Stop Running Containers as Root: A Survival Guide for 2021
I audited a Kubernetes cluster for a FinTech startup in Oslo last week. The architecture was decent, the code was clean, but the deployment manifests were a disaster. 90% of their pods were running with UID 0. In a post-Schrems II world, where the Norwegian Data Protection Authority (Datatilsynet) is scrutinizing data transfers and security posture more than ever, this isn't just sloppy—it is negligence.
Containers are not magic boxes. They are processes. If that process runs as root and escapes the container runtime—a scenario famously demonstrated by the runC vulnerability (CVE-2019-5736)—the attacker owns the host. If you are on a cheap VPS provider using shared-kernel virtualization (like OpenVZ), they own the neighbors too.
We are going to fix that. Today. No fluff, just the configurations you need to survive.
1. The Non-Negotiable: User Namespaces and Non-Root Users
By default, Docker containers run as root. This is convenient for development but catastrophic for production. If an attacker exploits a remote code execution (RCE) vulnerability in your application, they inherit those root privileges.

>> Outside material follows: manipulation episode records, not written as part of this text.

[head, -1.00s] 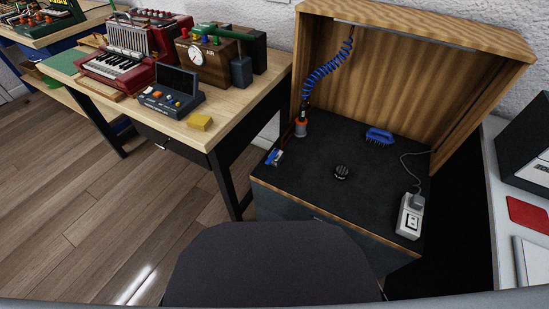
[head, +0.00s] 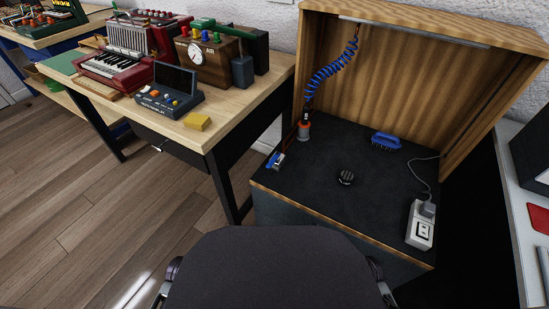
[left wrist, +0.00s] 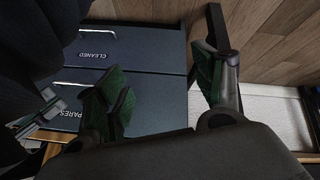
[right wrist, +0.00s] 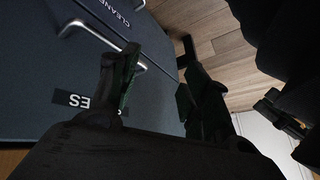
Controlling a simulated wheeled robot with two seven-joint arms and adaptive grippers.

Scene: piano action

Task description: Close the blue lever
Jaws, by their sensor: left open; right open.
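A small blue lever (head: 274,160) on a pale metal fitting sits at the left edge of the black bench top (head: 310,190), inside the open wooden cabinet. It is small here, so its exact angle is hard to tell. An orange-and-grey fitting (head: 303,128) stands just behind it, under a hanging blue coiled hose (head: 330,72). In the left wrist view my left gripper (left wrist: 165,90) is open and empty, in front of dark drawers. In the right wrist view my right gripper (right wrist: 160,90) is open and empty, also facing drawers. Neither gripper shows in the head view, and neither is seen touching the lever.
A blue brush (head: 386,141), a round black knob-like piece (head: 346,178) and a white socket box (head: 420,225) are on the bench top. Drawers with bar handles (left wrist: 92,83) are below. A wooden table (head: 215,135) with instruments stands left; a white table (head: 515,220) stands right.

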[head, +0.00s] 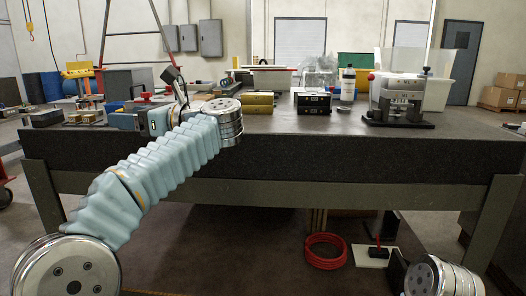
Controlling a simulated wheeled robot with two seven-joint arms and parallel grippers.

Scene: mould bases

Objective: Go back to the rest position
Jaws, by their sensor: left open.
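My left arm comes in from the lower left and reaches over the table (330,157). My left gripper (174,82) is small and dark beyond the arm's metal joint, above the left part of the table. Its fingers are hard to make out, and I see nothing held in it. My right gripper is out of view; only a metal joint of my right arm shows at the lower right.
Brass-coloured blocks (258,98), a black block (314,103), a bottle (347,86) and a grey metal mould unit (398,98) stand on the table. A red coil (326,251) lies underneath. The front right tabletop is clear.

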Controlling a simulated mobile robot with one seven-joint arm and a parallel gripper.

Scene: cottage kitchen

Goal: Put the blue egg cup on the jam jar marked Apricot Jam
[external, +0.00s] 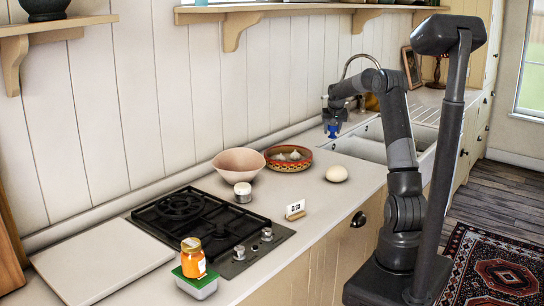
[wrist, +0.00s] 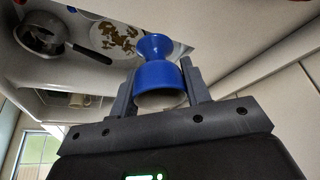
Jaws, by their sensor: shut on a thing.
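My gripper (external: 333,115) is at the back of the counter, beside the sink, well above the worktop. It is shut on the blue egg cup (external: 333,131). In the wrist view the egg cup (wrist: 157,76) sits between the two fingers of my gripper (wrist: 160,88), its narrow waist and pale inside showing. A jam jar (external: 192,257) with orange contents and an orange-yellow lid stands upright at the front left, on a green-lidded tub. Its label is too small to read. My gripper is far from this jar.
The green-lidded tub (external: 196,284) stands by the black hob (external: 190,222). A pink bowl (external: 242,165), patterned dish (external: 288,165), white-lidded jar (external: 243,192), egg (external: 337,174) and small sign (external: 295,209) stand between hob and sink (external: 360,148). A wall shelf (external: 290,9) is overhead.

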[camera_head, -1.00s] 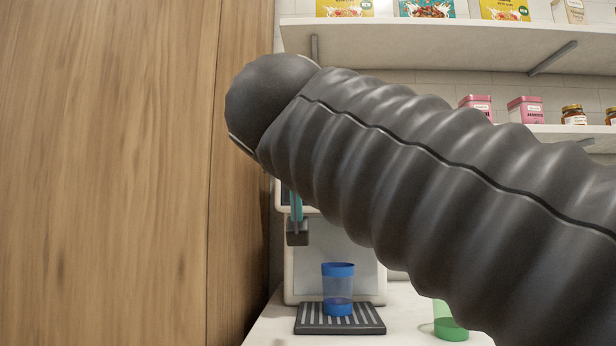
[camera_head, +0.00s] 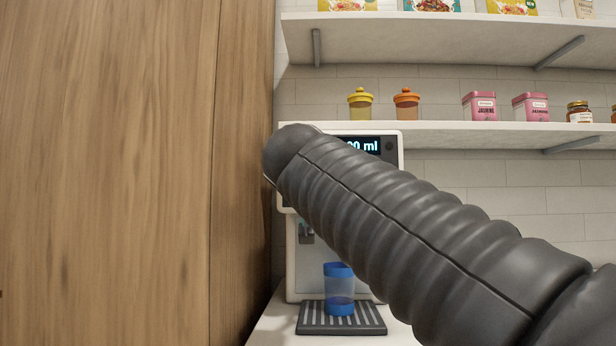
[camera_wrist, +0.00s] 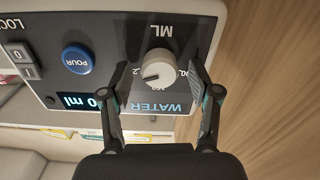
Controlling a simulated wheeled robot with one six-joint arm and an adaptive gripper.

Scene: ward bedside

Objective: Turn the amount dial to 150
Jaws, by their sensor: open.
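The amount dial (camera_wrist: 159,68) is a pale round knob on the dark panel of the water dispenser (camera_wrist: 103,36), which the wrist view shows upside down. A dark mark on the knob points to the lower left of that picture. The printed scale around it is partly hidden and hard to read. My gripper (camera_wrist: 162,76) is open, with one finger on each side of the dial; I cannot tell whether either touches it. The display (camera_wrist: 80,101) is partly covered and ends in "0 ml"; in the head view the display (camera_head: 363,145) shows "00 ml". There my arm hides the dial.
A blue POUR button (camera_wrist: 78,59) and a LOCK switch (camera_wrist: 20,60) sit beside the dial. A blue cup (camera_head: 339,290) stands on the drip tray (camera_head: 312,322). A wooden panel (camera_head: 120,170) rises at left. Shelves (camera_head: 450,134) with jars and tins hang behind.

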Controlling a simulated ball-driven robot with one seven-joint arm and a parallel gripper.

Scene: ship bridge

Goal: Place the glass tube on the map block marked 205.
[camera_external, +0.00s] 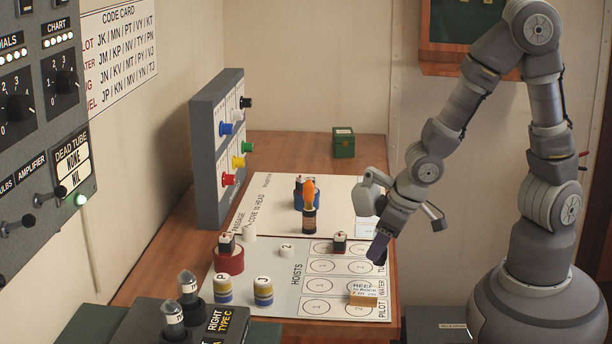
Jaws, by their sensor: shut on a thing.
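My gripper (377,252) points down over the right edge of the white chart board (268,300), beside the hoists grid. It is shut on a small dark thing, mostly hidden by the fingers; I cannot tell what it is. Two clear glass tubes with dark bases, one tube (187,281) behind the other tube (172,311), stand at the lower left, far from my gripper. A dark bottle-like piece with a glowing orange top (309,192) stands on the upper board. I cannot read 205 on any block.
A grey panel (205,165) with coloured plugs stands at the left. A green box (343,142) sits at the back.

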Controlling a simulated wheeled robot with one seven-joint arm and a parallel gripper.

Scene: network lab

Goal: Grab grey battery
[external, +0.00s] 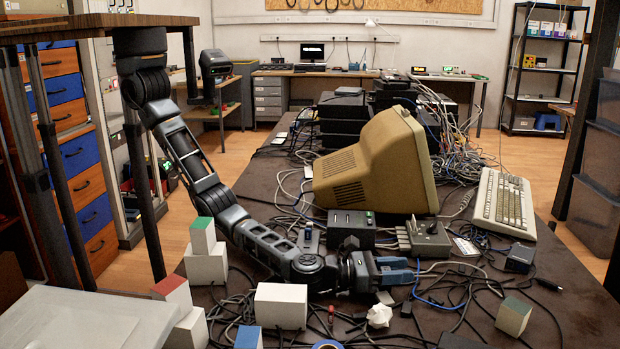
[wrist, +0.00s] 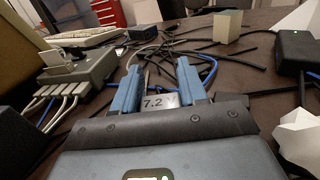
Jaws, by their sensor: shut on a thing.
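The grey battery (wrist: 160,101), marked "7.2 V", sits between the two blue fingers of my gripper (wrist: 158,76) in the wrist view, close to the palm. My gripper is shut on it, with a finger along each side. In the external view my gripper (external: 398,270) is low over the dark table, its fingers pointing right. I cannot make out the battery clearly there, and its far end is hard to see among the cables in the wrist view.
A grey box with plugged cables (external: 428,238) stands just behind my gripper. A beige monitor (external: 375,165) and a keyboard (external: 503,207) are farther back. Crumpled paper (external: 379,316) lies in front. Loose cables, a white block (external: 280,305) and a green-topped block (external: 513,316) lie around.

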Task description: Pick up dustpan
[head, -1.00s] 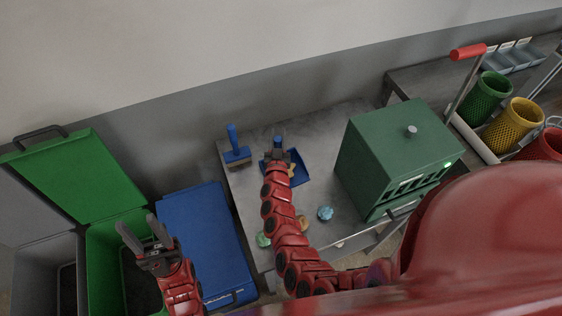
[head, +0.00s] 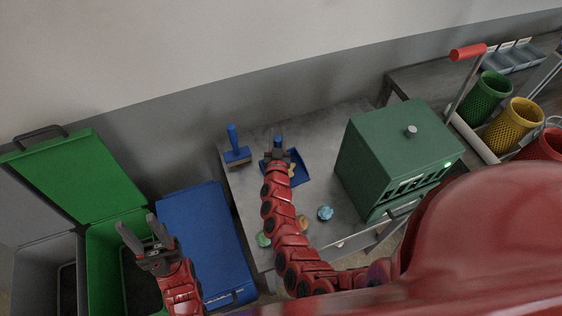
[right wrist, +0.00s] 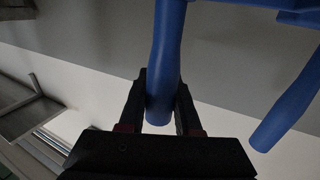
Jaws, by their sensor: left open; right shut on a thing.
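The blue dustpan (head: 300,170) is on the grey table, partly hidden behind my right arm, with something yellowish in it. My right gripper (head: 279,152) is at the dustpan's handle, which points toward the wall. In the right wrist view, my right gripper (right wrist: 160,105) is shut on the blue handle (right wrist: 168,45), which sits between its two fingers. Whether the pan touches the table I cannot tell. My left gripper (head: 146,232) is open and empty, over the green bin at the left.
A blue brush (head: 236,154) stands left of the dustpan; a blue handle also shows in the right wrist view (right wrist: 285,112). A green box (head: 385,160) stands to the right. Crumpled pieces, one blue (head: 325,213), lie in front. A blue-lidded bin (head: 203,240) adjoins the table.

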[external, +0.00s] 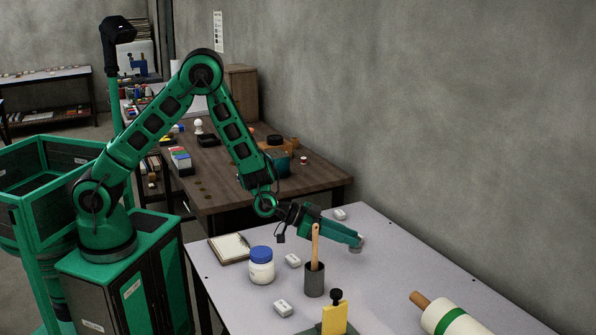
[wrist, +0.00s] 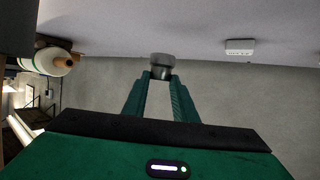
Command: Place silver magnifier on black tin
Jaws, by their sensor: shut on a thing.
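My gripper (external: 358,243) points forward over the pale table, to the right of the dark cup in the external view. It is shut on a small silver-grey round thing (external: 355,249), which looks like the silver magnifier. In the wrist view this thing (wrist: 161,66) sits between the two green fingertips (wrist: 158,76). I cannot tell whether it touches the table. I cannot clearly make out a black tin; a dark grey cup (external: 314,281) with a wooden-handled tool stands on the pale table, and a low black container (external: 208,140) is on the wooden table behind.
On the pale table (external: 390,290) are a blue-lidded jar (external: 261,265), a notepad (external: 229,248), several small white blocks (external: 283,308), a yellow block (external: 334,317) and a white-green roller (external: 450,317). The surface right of my gripper is mostly clear, with the wall beyond.

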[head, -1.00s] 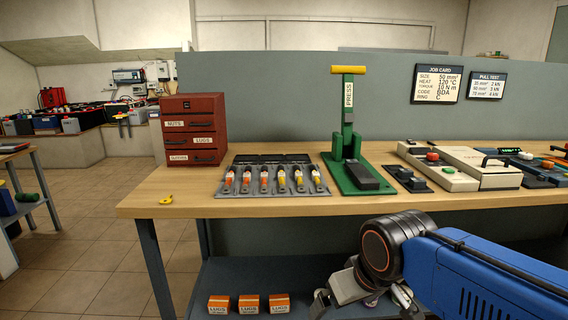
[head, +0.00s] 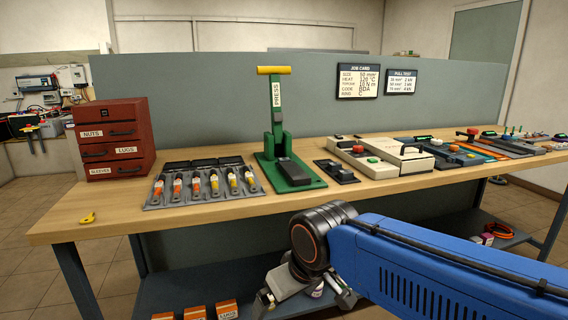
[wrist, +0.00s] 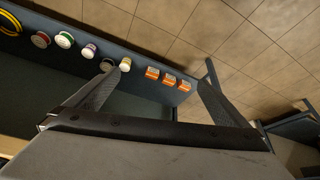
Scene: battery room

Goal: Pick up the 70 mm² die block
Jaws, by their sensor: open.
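I cannot pick out the 70 mm² die block for sure; no size marking on a block is readable. A green press (head: 284,150) with a yellow handle stands on the bench, with a dark block (head: 294,170) on its base. A small black holder (head: 336,171) lies just right of the press. A grey tray (head: 203,199) left of the press holds several orange- and yellow-marked pieces. My gripper (head: 305,298) is low in front of the bench, below its top and away from all these. In the wrist view its two fingers (wrist: 160,82) are spread and empty.
A red drawer cabinet (head: 115,138) stands at the bench's left. Right of the holder are a beige machine (head: 380,158) and other tools. Orange lug boxes (wrist: 168,80) and several spools (wrist: 64,40) sit on the lower shelf. The wooden bench's front strip (head: 150,224) is mostly clear.

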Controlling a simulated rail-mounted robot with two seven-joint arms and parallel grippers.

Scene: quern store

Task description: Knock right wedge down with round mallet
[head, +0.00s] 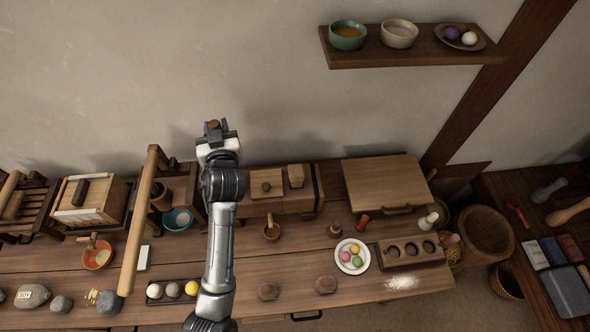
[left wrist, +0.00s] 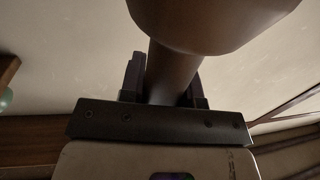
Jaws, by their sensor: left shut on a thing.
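My left gripper (head: 214,137) is raised at the back of the bench, in front of the plain wall. In the left wrist view it is shut around the brown handle (left wrist: 172,72) of the round mallet, whose wide round head (left wrist: 210,18) stands out beyond the fingers. In the head view only a small brown part of the mallet (head: 213,125) shows at the gripper. Two wooden blocks sit on a long wooden box; the right block (head: 296,176) stands upright and may be the right wedge, beside the lower left block (head: 266,184). My right gripper is not in view.
A long wooden pole (head: 140,220) rises left of my arm. A wall shelf (head: 400,58) with bowls hangs upper right. A large board (head: 386,182), a plate of coloured balls (head: 342,264) and a wooden block with holes (head: 385,256) are at right.

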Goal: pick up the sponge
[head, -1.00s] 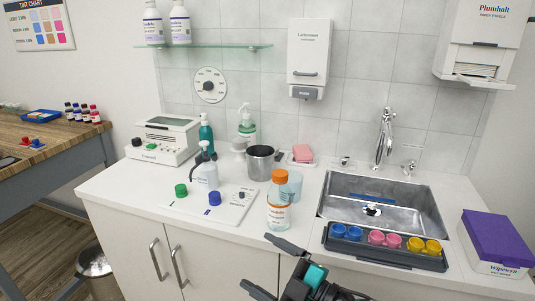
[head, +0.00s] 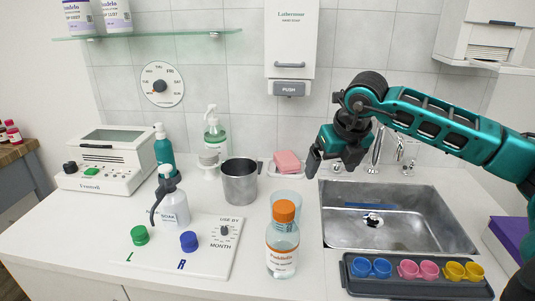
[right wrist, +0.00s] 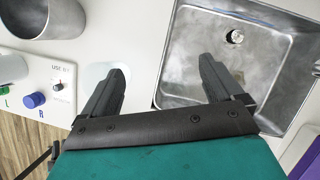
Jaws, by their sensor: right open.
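The pink sponge (head: 287,161) lies on a small white dish (head: 270,172) on the counter against the tiled wall, left of the sink. My right gripper (head: 331,163) is open and empty, to the right of the sponge and apart from it, in front of the tap and over the sink's back left corner. In the right wrist view its two fingers (right wrist: 163,66) stand wide apart with only counter and sink edge between them. The sponge does not show in that view. My left gripper is not in view.
A steel cup (head: 240,181) stands left of the dish. A pale blue cup (head: 287,197) and an orange-capped bottle (head: 282,246) stand in front. The soap dispenser (head: 291,45) hangs above. The sink (head: 395,225) is right, with a tray of coloured cups (head: 400,285) before it.

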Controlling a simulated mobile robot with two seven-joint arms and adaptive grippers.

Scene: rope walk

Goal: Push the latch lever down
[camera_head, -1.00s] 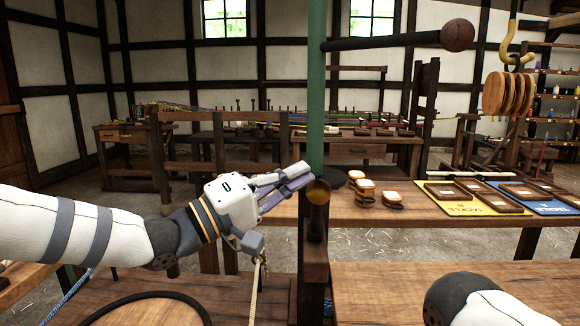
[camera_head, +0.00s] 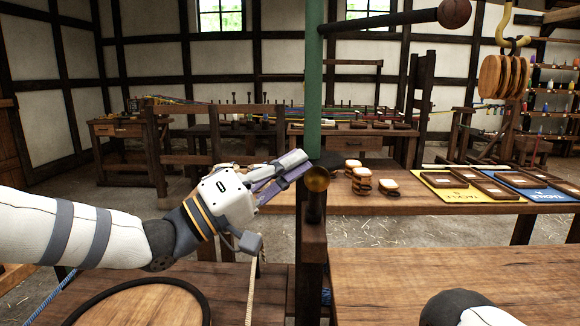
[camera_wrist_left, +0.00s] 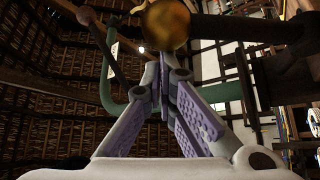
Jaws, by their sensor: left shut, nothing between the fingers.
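The latch lever (camera_head: 385,21) is a dark bar ending in a round wooden knob (camera_head: 455,13). It sticks out to the right, nearly level and tilting slightly up, from a green upright post (camera_head: 314,85). My left gripper (camera_head: 306,165) is shut and empty, its tips well below the lever, by the post's lower part and a brass knob (camera_head: 316,178). The left wrist view shows the closed fingers (camera_wrist_left: 160,72) with the brass knob (camera_wrist_left: 166,24) just beyond them. Contact with the post cannot be told. My right gripper is out of view.
A dark wooden upright (camera_head: 314,240) stands under the brass knob. A pulley block (camera_head: 503,77) hangs at right. The front right bench top (camera_head: 450,265) is mostly clear.

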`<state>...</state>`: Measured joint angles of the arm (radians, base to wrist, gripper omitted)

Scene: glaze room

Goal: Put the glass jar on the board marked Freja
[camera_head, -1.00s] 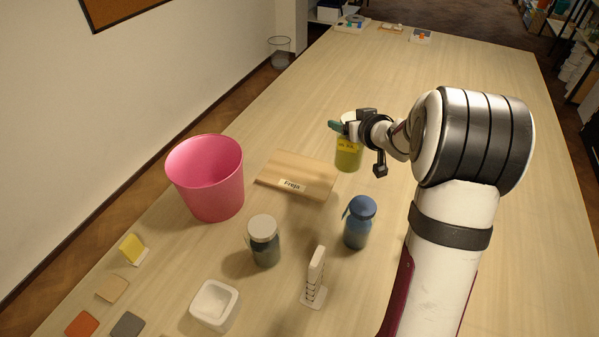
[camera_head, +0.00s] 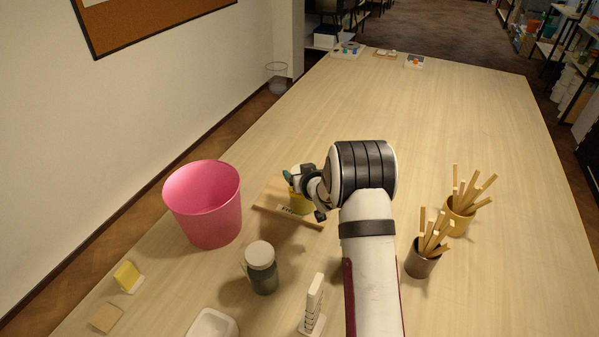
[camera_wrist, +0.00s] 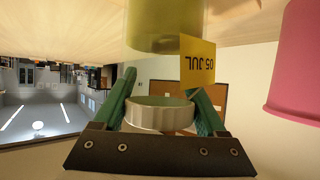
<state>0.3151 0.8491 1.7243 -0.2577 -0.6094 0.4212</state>
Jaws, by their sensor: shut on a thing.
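The jar is over the board in the head view, partly hidden by my wrist. I cannot tell whether it touches the board.
A pink bucket (camera_head: 205,210) stands close left of the board. A lidded grey-green jar (camera_head: 262,270) and a white upright stand (camera_head: 313,300) are in front. Two pots of sticks, yellow (camera_head: 457,218) and brown (camera_head: 419,262), stand at right.

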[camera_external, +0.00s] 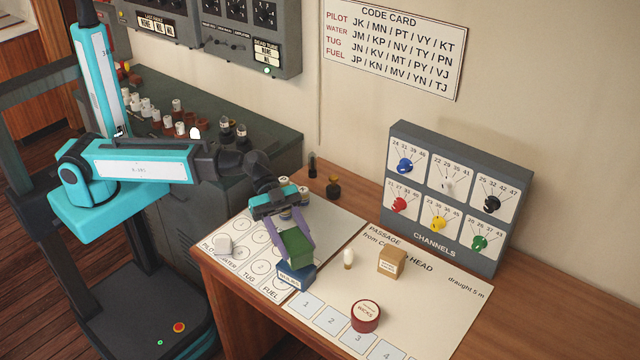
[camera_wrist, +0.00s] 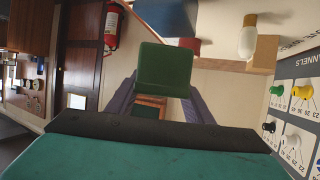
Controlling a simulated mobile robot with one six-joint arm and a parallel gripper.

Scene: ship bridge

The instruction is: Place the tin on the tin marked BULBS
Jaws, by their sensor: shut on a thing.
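My gripper (camera_external: 293,238) is shut on a green tin (camera_external: 296,246), with a purple finger on each side. The green tin also fills the middle of the wrist view (camera_wrist: 165,68). A blue tin (camera_external: 295,277) with a pale label stands just below it in the external view; I cannot tell whether the two touch. A tan box-shaped tin (camera_external: 391,262) with a small label stands to the right on the chart. A round red tin (camera_external: 366,316) with a white label stands nearer the front. The small labels are too blurred to read surely, so I cannot tell which says BULBS.
A small white-and-yellow piece (camera_external: 348,258) stands between the blue and tan tins. A white piece (camera_external: 222,245) lies on the left sheet. The grey CHANNELS panel (camera_external: 446,200) stands at the back. Dark pieces (camera_external: 333,187) stand behind my gripper. The chart's right side is clear.

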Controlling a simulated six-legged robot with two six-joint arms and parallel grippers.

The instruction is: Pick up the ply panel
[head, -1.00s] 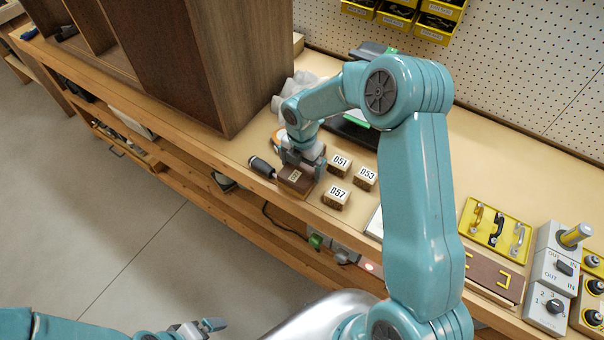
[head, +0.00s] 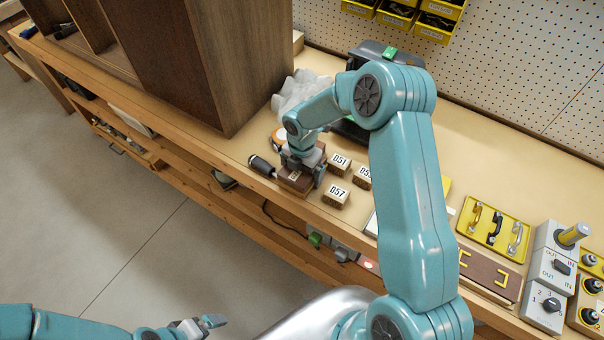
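I cannot single out the ply panel for certain. My right gripper (head: 301,174) points down over a dark brown labelled block (head: 293,181) near the bench's front edge. Its fingers are wide apart, at or beside the block. Whether they press on it cannot be told, and the gripper hides part of the block. Light-topped blocks marked D51 (head: 338,163) and D57 (head: 336,196) stand just to the right.
A tall brown cabinet (head: 245,70) stands left of the blocks. A black-handled tool (head: 261,166) lies beside the brown block. A yellow tray of handles (head: 494,229), a brown panel with yellow pulls (head: 490,274) and grey switch boxes (head: 548,285) are at right.

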You must enforce a non-privileged user inside your Dockerfile. It creates a simple, effective barrier.
The Wrong Way
FROM node:14-alpine
WORKDIR /app
COPY . .
CMD ["node", "index.js"]
The Battle-Hardened Way
Here, we create a specific user and group, ensuring the process has zero administrative rights over the container filesystem.
FROM node:14-alpine
# Create a group and user
RUN addgroup -S appgroup && adduser -S appuser -G appgroup
WORKDIR /app
# Ownership must be explicit
COPY --chown=appuser:appgroup . .
# Switch to non-root user
USER appuser
CMD ["node", "index.js"]
2. Dropping Linux Capabilities
Even if you are not root, the Linux kernel grants certain capabilities to processes. Does your Nginx container need to change the system time? No. Does it need to load kernel modules? Absolutely not.
The concept of "Least Privilege" applies to kernel calls too. We use the securityContext in Kubernetes or --cap-drop in Docker to strip these away.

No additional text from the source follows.